Ce qui frappe d’entrée dans les titres retenus par Joseph Brahim Seid Néedi, pour ses 2 ouvrages, nous confie Djékéry, c’est chaque fois la mise ne exergue du nom de son pays : Au Tchad sous les étoiles, Un enfant du Tchad. Cette référence constante à son pays le Tchad sa terre natale signifie clairement que la plume de Joseph Brahim Seid Néedi n’écrit point pour lui-même, mais se veut la voix des siens. Il s’inscrit ainsi nous dit Djékéry, dans cette forte tradition inaugurée par Aimé Césaire en ces termes « …. Je viendrai à ce pays mien et je lui dirai : « … Embrassez-moi sans crainte…Et si je ne sais que parler, c’est pour vous que je parlerai ».
Pour Noël Djékéry, l’écrivain Joseph Brahima Seid Needi est un visionnaire qui, en choisissant d’être porte-voix de son pays, Joseph Brahim Seid Needi s’est mis au diapason d’autres auteurs africains comme Tchicaya U Tamsi, Mongo Béti et les autres. Ce qui tranche chez Joseph Brahim Seid Needi par rapport à ses confrères et contemporains, c’est la dimension quasi prophétique de ses écrits, particulièrement du recueil des contes « Au Tchad sous les étoiles », souligne Djérkéry qui fait remarquer que les contes tirent leur source de l’oralité, cependant, les contes rapportés par Joseph Brahim Seid Needi n’ont pas été simplement collectés auprès de leurs dépositaires et livrés au public sans mise en perspective ne reformulation. Ces contes ont été structurés, insufflés de l’histoire du pays et du génie poétique propre à Joseph Brahim Seid Needi qui a fait de ces contes, une arme de désenvoutement massif contre les maléfices qu’il sentait planer au dessus de son pays.
Joseph Brahim Seid Needi savait que son pays le Tchad est porteur d’une histoire lourde et d’une mémoire blessée. Il a avait conscience que les Tchadiens qui sont les siens, issus de peuples dont les différences ont été exploitées durant des années à des fins d’asservissement, n’allaient pas s’affranchir facilement des haines qu’on leur avait inculquées. Il a utilisé les contes pour mettre les Tchadiens en garde contre les démons de la division, pour les exhorter à promouvoir entente eux la paix, la concorde et le dialogue.
Noël Djékéry nous apprend que ces contes recèlent la forte empreinte spirituelle de Joseph Brahim Seid Needi, une empreinte où s’entremêlent les différentes appartenances qui harnachent ou caractérisent la société tchadienne d’hier et et d’aujourd’hui.

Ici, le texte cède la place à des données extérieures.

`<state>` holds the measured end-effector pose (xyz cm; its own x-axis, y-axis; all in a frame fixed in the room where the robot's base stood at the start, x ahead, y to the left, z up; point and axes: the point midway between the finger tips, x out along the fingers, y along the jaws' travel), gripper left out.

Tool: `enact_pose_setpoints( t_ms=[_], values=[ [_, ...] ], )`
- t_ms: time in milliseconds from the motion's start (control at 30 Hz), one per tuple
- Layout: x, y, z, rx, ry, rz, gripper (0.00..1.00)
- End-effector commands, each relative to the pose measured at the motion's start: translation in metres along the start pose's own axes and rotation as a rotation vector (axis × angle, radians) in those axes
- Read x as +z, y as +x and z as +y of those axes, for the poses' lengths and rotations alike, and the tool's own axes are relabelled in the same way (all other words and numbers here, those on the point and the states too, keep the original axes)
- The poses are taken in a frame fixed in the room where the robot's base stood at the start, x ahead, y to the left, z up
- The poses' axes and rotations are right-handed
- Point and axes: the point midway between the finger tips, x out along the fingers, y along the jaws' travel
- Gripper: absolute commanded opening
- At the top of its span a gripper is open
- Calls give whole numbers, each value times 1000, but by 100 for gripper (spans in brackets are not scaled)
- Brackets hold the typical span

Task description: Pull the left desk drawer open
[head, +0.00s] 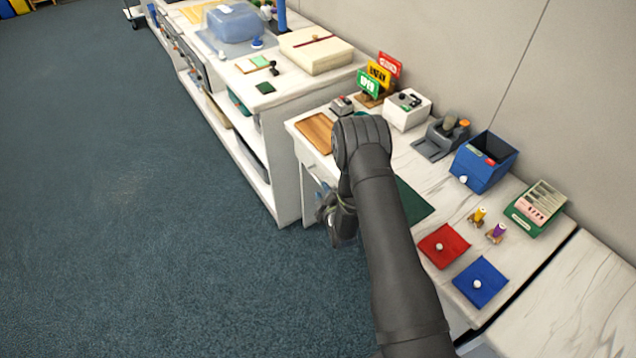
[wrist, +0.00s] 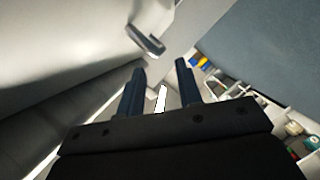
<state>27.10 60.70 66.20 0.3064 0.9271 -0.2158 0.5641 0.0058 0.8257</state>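The left desk drawer (head: 311,158) shows as a white front under the left end of the marble-topped desk (head: 299,125). It looks shut, and my arm hides part of the desk front. My gripper (head: 324,203) hangs beside the desk front, below the top and partly hidden by my arm. In the wrist view, my gripper (wrist: 162,72) has its two dark blue fingers apart, with nothing held between them. A grey curved handle (wrist: 147,40) on a pale front lies beyond the fingertips, apart from them. I cannot tell for sure which drawer it belongs to.
A white shelf unit (head: 262,188) stands left of the desk. The desk top holds a wooden board (head: 316,132), a blue bin (head: 484,161), a red pad (head: 443,245) and a blue pad (head: 480,282). The carpet (head: 150,220) in front is clear.

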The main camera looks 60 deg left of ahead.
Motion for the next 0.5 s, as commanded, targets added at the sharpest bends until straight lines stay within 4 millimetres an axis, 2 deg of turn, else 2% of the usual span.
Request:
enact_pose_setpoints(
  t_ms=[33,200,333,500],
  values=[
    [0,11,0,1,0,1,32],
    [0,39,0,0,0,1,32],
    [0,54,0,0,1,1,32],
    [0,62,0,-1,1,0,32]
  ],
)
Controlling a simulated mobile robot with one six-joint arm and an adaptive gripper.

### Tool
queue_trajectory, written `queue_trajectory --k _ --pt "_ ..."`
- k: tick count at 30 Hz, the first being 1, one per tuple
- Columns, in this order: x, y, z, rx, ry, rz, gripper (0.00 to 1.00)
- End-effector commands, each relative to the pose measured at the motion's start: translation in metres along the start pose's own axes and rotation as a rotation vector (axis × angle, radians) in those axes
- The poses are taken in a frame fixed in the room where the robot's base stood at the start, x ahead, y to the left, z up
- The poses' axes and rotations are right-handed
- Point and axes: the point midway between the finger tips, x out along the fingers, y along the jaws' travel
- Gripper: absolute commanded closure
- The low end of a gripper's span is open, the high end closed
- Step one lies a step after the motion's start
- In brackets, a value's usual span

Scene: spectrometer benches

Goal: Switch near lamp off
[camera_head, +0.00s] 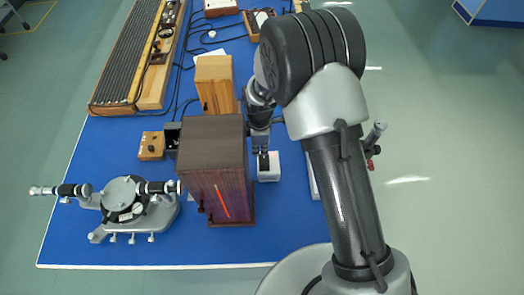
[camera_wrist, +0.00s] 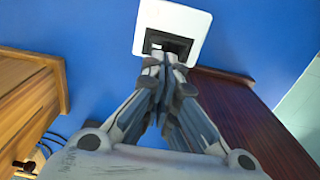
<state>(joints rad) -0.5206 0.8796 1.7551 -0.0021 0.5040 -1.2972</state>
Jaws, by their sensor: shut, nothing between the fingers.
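The near lamp housing (camera_head: 215,175) is a tall dark wooden box at the front of the blue bench, with a bright red-orange slit on its front face. Its reddish wood also shows at right in the wrist view (camera_wrist: 250,115). A white switch box (camera_head: 269,174) with a black rocker stands just right of the housing; it also shows in the wrist view (camera_wrist: 192,27). My gripper (camera_head: 262,148) points down at the switch, shut and empty. In the wrist view its fingertips (camera_wrist: 166,62) overlap the lower edge of the black rocker recess. I cannot tell whether they touch it.
A lighter wooden box (camera_head: 215,83) stands behind the near housing, close left of my gripper. A spectrometer (camera_head: 125,200) stands at front left, a small wooden box (camera_head: 151,146) behind it. Cables run over the bench. The bench's front strip (camera_head: 150,255) is clear.

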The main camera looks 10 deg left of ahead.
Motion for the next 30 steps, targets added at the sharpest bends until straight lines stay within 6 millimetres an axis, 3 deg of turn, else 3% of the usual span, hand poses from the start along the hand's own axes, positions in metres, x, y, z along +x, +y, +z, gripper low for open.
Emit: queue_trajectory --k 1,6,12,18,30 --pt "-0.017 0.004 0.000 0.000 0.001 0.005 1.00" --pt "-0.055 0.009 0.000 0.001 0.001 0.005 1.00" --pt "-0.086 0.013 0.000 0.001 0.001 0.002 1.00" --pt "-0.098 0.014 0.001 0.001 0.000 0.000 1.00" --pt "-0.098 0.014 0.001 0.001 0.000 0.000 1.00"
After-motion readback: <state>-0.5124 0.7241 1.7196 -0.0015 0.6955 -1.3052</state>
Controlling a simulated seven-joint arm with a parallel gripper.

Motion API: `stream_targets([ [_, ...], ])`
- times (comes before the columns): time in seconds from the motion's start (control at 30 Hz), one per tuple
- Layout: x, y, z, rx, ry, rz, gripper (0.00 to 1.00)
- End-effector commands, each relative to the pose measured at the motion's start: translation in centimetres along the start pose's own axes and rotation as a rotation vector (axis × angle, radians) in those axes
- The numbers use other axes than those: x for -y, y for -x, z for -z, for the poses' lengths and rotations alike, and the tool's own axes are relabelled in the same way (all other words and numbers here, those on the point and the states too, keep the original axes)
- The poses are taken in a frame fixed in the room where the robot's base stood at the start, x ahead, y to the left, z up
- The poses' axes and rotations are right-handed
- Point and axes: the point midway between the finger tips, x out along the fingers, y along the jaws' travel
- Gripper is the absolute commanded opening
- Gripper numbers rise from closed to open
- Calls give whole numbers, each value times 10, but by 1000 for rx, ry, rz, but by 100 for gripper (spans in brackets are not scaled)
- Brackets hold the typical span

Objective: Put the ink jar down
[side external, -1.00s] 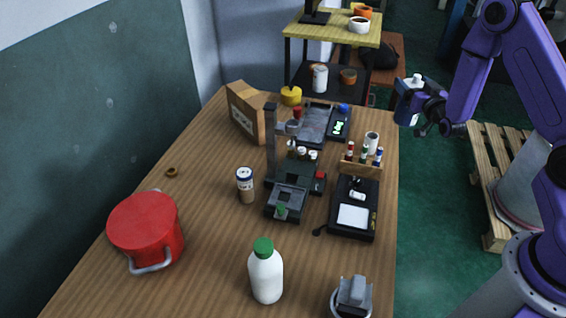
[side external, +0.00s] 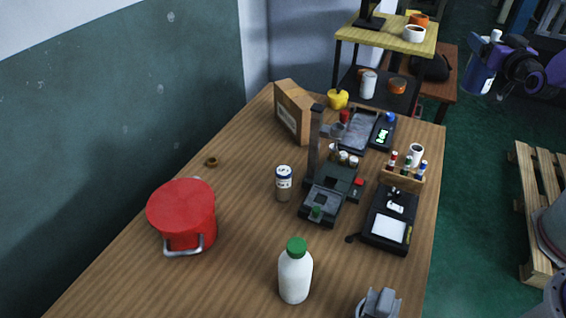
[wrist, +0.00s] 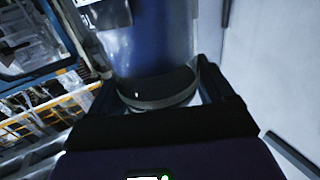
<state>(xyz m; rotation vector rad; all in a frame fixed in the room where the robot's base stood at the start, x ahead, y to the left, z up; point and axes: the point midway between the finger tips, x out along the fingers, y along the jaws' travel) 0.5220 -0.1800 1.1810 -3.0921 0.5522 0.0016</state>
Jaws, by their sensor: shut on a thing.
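The ink jar, a dark blue jar (side external: 480,74) with a white top, is held in the air at the upper right of the side view, off the table's right side. My gripper (side external: 494,80) is shut on it. In the wrist view the blue jar (wrist: 152,45) stands between the jaws (wrist: 160,95), with its dark rounded end nearest the camera. Its far end is out of that frame. Nothing is seen beneath the jar except green floor.
A shelf (side external: 385,36) stands behind. A pallet (side external: 532,200) lies right.

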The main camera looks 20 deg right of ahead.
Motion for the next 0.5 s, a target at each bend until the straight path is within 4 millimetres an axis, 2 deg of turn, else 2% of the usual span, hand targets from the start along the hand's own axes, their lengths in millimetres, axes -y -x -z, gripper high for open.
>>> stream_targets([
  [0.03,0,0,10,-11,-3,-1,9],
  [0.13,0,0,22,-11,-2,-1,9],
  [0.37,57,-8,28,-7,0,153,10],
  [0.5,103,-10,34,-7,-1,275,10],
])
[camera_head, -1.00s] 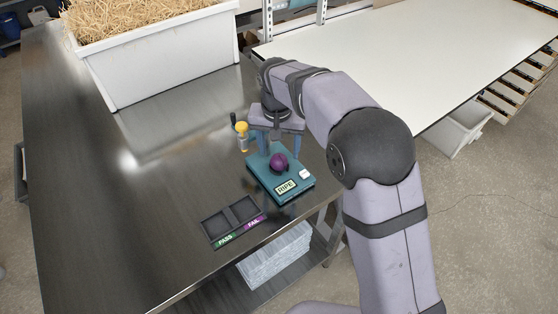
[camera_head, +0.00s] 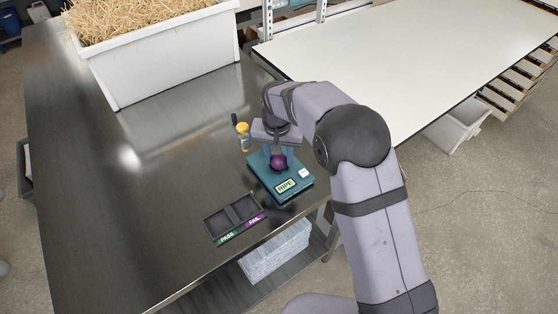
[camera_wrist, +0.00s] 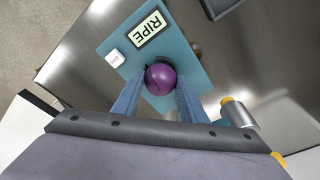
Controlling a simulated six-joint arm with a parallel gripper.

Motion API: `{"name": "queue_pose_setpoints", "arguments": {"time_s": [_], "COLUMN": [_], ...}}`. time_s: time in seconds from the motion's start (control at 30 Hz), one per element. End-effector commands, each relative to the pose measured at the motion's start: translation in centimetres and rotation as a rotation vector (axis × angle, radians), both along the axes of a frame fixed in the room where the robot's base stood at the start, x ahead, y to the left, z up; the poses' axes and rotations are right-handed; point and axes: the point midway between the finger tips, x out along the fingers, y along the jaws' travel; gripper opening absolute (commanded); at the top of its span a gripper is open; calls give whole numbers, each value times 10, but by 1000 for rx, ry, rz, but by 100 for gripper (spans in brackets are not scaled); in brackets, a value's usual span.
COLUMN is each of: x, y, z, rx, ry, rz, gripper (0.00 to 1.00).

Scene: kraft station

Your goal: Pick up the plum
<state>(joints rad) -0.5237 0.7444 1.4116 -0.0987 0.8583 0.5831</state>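The purple plum (camera_head: 278,162) rests on a teal device (camera_head: 295,190) with a small screen reading RIPE. In the wrist view the plum (camera_wrist: 161,79) sits between the tips of two blue fingers. My gripper (camera_head: 278,155) is directly over the device, pointing down, with a finger on either side of the plum. In the wrist view the fingers of my gripper (camera_wrist: 160,82) appear to touch the plum's sides. No clear lift off the device shows.
A dark two-compartment tray (camera_head: 232,217) marked PASS and FAIL lies to the left near the table edge. A yellow-topped tool (camera_head: 243,132) stands close behind the device. A white bin of straw (camera_head: 165,70) is at the back. The left of the metal table is clear.

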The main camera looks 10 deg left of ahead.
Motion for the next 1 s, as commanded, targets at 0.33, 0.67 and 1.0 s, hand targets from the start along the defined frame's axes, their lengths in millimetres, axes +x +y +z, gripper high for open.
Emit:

Pour Noêl Djékéry, Joseph Brahim Seid Needi est un personnage complexe. Il est catalogué ou catégorisé tantôt comme musulman, tantôt comme chrétien mais cet étiquetage n’est qu’une solution de facilité qui occulté difficilement la complexité de ce personnage.
Car Joseph Brahim Seid Needi est le Tchadien fondamental qui s’assume par ses écrits à tout le moins, ses héritages musulmans chrétiens et animistes. C’est de ce subtil métissage que s’élève cet inoubliable chant d’humanisme et de tolérance qu’est le recueil « Au Tchad sous les étoiles ». D’après Djékéry, des deux contes inauguraux du recueil, cette volonté syncrétique se trouve confirmée : Tchad pays d’abondance, de bonheur et d’amour ; Djingué ou la sagaie de la famille.